If you live in a state with legalized recreational marijuana and take advantage of your right to shop at your local pot shop, that retailer might know things about you that you’d rather keep private. That’s why Oregon may soon make it against the law for marijuana retailers to collect or sell their customers’ information.
After passing in the Senate last month by a vote of 21-6, the House voted 53-5 in favor of sending SB863 [PDF] to the desk of Gov. Kate Brown, who is expected to sign it, reports The Associated Press.
Some Oregon pot retailers currently collect customer information — things like names, addresses, and dates of birth — usually gleaned from driver’s licenses or other forms of ID presented as proof of age. In some cases, this data may be linked to records of what each customer purchased.

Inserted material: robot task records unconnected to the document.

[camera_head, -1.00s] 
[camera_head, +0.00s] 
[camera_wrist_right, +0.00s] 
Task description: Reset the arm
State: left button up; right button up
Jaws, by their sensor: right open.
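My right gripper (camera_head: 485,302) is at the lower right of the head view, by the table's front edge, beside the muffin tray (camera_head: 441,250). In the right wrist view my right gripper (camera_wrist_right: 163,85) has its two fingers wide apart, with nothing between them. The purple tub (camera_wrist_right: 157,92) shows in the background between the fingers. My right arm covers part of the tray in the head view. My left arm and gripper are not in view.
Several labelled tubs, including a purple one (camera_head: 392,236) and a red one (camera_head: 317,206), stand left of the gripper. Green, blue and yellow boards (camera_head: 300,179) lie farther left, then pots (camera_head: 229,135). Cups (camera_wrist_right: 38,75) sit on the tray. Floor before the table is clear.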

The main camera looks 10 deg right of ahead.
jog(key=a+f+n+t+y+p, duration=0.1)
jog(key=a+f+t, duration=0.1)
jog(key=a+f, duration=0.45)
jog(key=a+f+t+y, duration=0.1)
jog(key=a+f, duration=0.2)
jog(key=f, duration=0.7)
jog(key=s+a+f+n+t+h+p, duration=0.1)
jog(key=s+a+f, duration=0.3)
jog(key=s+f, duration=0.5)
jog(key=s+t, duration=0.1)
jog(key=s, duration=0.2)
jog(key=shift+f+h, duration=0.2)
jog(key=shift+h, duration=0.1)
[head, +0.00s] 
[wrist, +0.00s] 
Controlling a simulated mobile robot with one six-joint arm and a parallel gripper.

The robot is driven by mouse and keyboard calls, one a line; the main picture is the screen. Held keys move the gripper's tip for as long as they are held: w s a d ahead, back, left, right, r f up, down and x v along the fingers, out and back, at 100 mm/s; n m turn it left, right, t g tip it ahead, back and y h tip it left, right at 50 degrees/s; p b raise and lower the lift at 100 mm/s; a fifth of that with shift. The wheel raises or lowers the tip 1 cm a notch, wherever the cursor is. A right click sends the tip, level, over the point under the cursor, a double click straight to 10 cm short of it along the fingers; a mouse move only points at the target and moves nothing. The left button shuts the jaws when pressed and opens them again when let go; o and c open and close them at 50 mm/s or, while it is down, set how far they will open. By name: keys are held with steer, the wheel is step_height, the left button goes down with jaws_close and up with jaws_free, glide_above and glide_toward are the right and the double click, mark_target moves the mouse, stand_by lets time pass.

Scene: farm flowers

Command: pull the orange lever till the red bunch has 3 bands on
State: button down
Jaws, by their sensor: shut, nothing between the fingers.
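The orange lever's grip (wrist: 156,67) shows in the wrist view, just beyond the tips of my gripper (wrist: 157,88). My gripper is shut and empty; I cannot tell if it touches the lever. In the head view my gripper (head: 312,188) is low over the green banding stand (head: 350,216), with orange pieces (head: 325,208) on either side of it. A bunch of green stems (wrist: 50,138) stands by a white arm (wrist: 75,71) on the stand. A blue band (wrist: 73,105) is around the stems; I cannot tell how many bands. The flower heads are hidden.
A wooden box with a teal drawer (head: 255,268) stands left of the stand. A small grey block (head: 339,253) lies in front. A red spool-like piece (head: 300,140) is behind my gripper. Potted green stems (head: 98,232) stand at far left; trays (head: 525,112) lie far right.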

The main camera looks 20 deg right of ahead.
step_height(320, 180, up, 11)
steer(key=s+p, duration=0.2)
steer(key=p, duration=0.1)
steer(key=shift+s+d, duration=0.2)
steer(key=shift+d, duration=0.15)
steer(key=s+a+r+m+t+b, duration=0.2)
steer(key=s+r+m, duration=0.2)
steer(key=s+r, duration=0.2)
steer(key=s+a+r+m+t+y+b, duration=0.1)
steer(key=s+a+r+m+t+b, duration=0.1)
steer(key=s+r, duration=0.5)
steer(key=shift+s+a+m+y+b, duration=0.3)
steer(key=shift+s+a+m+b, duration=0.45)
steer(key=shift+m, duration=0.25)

For example, if your local pot shop knows you really have a thing for peanut butter and chocolate cannabis candy, maybe you’ll get a postcard in the mail when the store is having a sale. This is a common enough practice in traditional retail, but most retailers aren’t selling a product that the federal government still considers a Schedule 1 controlled substance.
The proposed law would prohibit marijuana businesses from recording, retaining, and transferring any type of information they collect from customers that is contained on licenses and passports. That means no selling identifying information to third parties.
If passed, recreational marijuana businesses would have 30 days to destroy any of that kind of information they currently have in their possession, starting on the day the law goes into effect.
Stores would be allowed to offer mailing lists for customers who opt in to receive promotional offers or discounts, however, as long as it’s clear that they’re giving the business permission to use that information to contact them .And even then, the retailer wouldn’t be allowed to transfer or sell that information to anyone else, either.
The AP notes that Oregon would be following the path laid by other states that currently have stores actively selling recreational marijuana: Alaska and Colorado already have similar laws in place, while Washington abides by self-imposed industry standards.
The pot privacy law comes in the shadow of a possible federal crackdown on recreational marijuana. U.S. Attorney General Jeff Sessions — an outspoken critic of the drug — recently said the Department of Justice would be reviewing its approach to marijuana enforcement to make sure it is in line with the Trump administrations views on crime.
Meanwhile, the governors of several states with legalized pot have asked Sessions to respect their states’ voters and not clamp down on marijuana. On Capitol Hill, a bipartisan group of lawmakers introduced legislation that aims to revise federal restrictions on the marijuana industry.